Die andere Frage, die sich in diesem Zusammenhang stellt, ist die nach der Kommunikation. In welcher Sprache sprechen Sie die Menschen an?

Das Casino 2000 hat sich für die dreisprachige Variante seiner neuen Webseite entschieden, wo neben Deutsch und Französisch auch Englisch vertreten ist. In der Tat ist die englischsprachige Version die derzeit am häufigsten aufgerufene Version. Wir wollten zunächst nur auf Französisch setzen. In Luxemburg leben inzwischen viele Expats, was uns in diesem Zusammenhang zugutekommt.

Mit den gerade stattgefundenen Yolo Days haben wir versucht, uns bei den Menschen vorzustellen, sie zu einem Tag der offenen Tür eingeladen. In unserem Veranstaltungskalender ist ständig Bewegung, teilweise gibt es auch kleine Events.

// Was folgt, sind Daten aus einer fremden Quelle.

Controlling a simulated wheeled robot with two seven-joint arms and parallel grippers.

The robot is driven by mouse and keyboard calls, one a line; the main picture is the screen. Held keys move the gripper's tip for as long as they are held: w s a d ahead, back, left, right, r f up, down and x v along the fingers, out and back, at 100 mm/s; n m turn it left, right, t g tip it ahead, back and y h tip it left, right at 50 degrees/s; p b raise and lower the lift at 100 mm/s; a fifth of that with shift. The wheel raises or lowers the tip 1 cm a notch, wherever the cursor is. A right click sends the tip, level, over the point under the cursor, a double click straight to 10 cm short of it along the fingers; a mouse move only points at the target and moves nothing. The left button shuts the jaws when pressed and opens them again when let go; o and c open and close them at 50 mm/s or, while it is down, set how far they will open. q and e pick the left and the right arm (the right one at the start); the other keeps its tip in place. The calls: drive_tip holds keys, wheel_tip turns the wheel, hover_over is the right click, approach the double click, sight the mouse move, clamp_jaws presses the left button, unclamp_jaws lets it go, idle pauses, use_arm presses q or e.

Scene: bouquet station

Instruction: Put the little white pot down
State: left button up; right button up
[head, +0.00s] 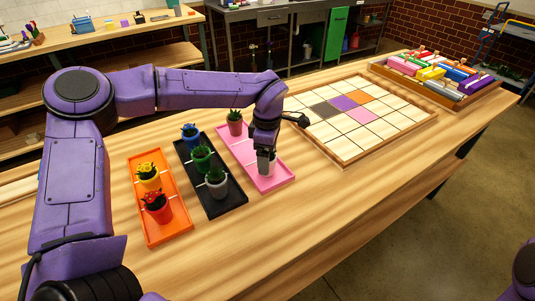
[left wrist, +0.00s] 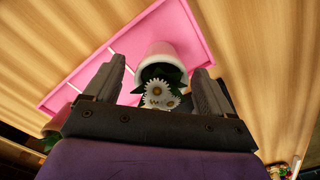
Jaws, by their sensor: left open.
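The little white pot (left wrist: 160,50) holds white daisies with yellow centres and dark leaves. In the left wrist view it is between the open fingers of my left gripper (left wrist: 158,88), with a visible gap at the sides. It appears to stand on the pink tray (left wrist: 85,72). In the head view my left gripper (head: 266,163) points down over the near part of the pink tray (head: 282,184) and mostly hides the pot. My right gripper is out of view.
A terracotta pot (head: 235,128) stands at the far end of the pink tray. A black tray (head: 228,207) with blue, green and grey pots and an orange tray (head: 168,232) with yellow and red pots are to the left. A tiled board (head: 370,135) lies right.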

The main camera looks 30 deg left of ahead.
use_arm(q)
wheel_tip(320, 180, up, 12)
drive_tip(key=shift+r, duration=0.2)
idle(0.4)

Jedenfalls soll an allen Wochenenden etwas für unsere Gäste angeboten werden. Wenn der Kunde nach drei Tagen wiederkommt, darf er kein eingeschlafenes Unternehmen vorfinden (lacht). Der Bereich der Spieltische wird demnächst neu gestaltet.

Wagen Sie einen Ausblick zum Ende unseres Gesprächs. Wohin geht die Reise?

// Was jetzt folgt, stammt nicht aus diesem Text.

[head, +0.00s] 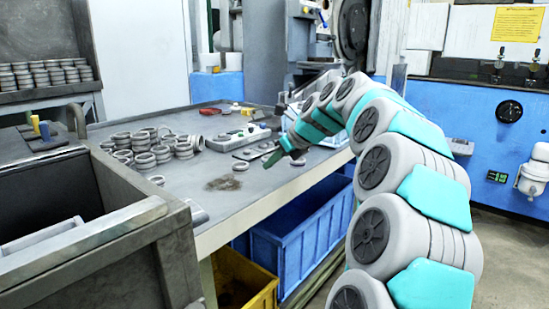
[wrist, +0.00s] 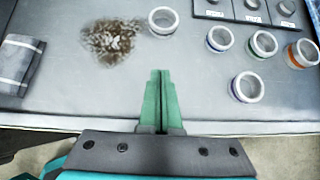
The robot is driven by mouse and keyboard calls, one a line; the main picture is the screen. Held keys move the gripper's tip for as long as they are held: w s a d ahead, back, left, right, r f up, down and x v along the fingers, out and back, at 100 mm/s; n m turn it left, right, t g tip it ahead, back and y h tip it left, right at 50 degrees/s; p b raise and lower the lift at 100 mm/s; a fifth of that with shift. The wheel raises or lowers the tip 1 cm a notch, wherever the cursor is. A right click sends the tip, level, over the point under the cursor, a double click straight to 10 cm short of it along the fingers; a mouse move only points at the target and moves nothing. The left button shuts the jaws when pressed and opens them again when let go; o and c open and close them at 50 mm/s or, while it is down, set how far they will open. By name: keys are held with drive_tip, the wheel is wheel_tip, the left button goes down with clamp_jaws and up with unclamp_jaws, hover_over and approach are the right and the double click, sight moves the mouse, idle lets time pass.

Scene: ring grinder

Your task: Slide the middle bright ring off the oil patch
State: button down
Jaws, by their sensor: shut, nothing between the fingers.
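The oil patch (head: 223,184) is a dark brown stain on the grey bench top; it shows at upper left in the wrist view (wrist: 110,42). A bright metal ring (head: 240,166) lies flat just beside the patch. In the wrist view this ring (wrist: 163,21) is right of the stain, close to its edge, with no clear overlap. My gripper (head: 270,162) is shut and empty, to the right of the ring in the head view. In the wrist view its green fingertips (wrist: 160,73) point towards the ring, with bare bench between.
Several rings, one (wrist: 247,86) with a blue band, lie to the right in the wrist view, before a dark tray (wrist: 245,12). Many rings (head: 150,148) are stacked left of the patch. A metal block (wrist: 20,62) lies far left. The bench's front edge (wrist: 60,121) is near my gripper.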

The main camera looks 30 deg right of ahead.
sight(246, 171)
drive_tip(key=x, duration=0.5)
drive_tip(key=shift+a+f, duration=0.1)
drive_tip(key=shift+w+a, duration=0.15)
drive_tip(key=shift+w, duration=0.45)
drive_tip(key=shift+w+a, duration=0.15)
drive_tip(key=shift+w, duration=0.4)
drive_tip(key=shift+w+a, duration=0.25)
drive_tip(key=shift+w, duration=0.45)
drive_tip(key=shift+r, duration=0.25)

Die besten Experten der Branche sind sich einig: „Wir wissen es nicht.“ Alles entwickelt sich sehr schnell. Keiner kann die Zukunft voraussagen. Bei uns arbeiten junge und intelligente Mitarbeiter mit den besten Experten zusammen und lernen, wie sich die Trends entwickeln.

Wir wiederum erfahren von ihnen, wie junge Menschen auf diese Entwicklungen reagieren könnten. Die Millennials lehren uns, unsere Produkte in vielen Teilschritten anzupassen. Wir sind etwas zu alt, um das Trendgespür der jungen Leute zu haben. Wir müssen die Jugend einbinden, um die Zukunft des Casinos zu sichern. Wir dürfen weder einen Trend verpassen noch uns auf alten Erfolgen ausruhen.